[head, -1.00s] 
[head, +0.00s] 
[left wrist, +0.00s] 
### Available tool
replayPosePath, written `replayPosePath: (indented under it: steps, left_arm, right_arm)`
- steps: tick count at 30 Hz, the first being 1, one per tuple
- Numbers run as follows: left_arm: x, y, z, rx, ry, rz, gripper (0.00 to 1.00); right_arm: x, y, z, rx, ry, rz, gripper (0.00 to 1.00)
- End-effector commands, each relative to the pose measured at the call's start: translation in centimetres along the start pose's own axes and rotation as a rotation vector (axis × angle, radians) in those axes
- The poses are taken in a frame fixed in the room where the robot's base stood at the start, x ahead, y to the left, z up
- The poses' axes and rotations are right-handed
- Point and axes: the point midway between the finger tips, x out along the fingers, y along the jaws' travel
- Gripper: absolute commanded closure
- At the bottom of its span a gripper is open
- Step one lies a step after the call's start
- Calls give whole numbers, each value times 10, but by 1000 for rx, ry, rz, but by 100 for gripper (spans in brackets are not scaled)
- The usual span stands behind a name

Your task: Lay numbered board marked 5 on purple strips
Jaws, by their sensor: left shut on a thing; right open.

What is expected:
Nothing beyond the lines starting at the line containing "- The poses'" and ending at the line containing "- At the bottom of its span a gripper is open" is to be reproduced; reproduce those lines exactly, both ends included.

Complete response:
- The poses' axes and rotations are right-handed
- Point and axes: the point midway between the finger tips, x out along the fingers, y along the jaws' travel
- Gripper: absolute commanded closure
- At the bottom of its span a gripper is open

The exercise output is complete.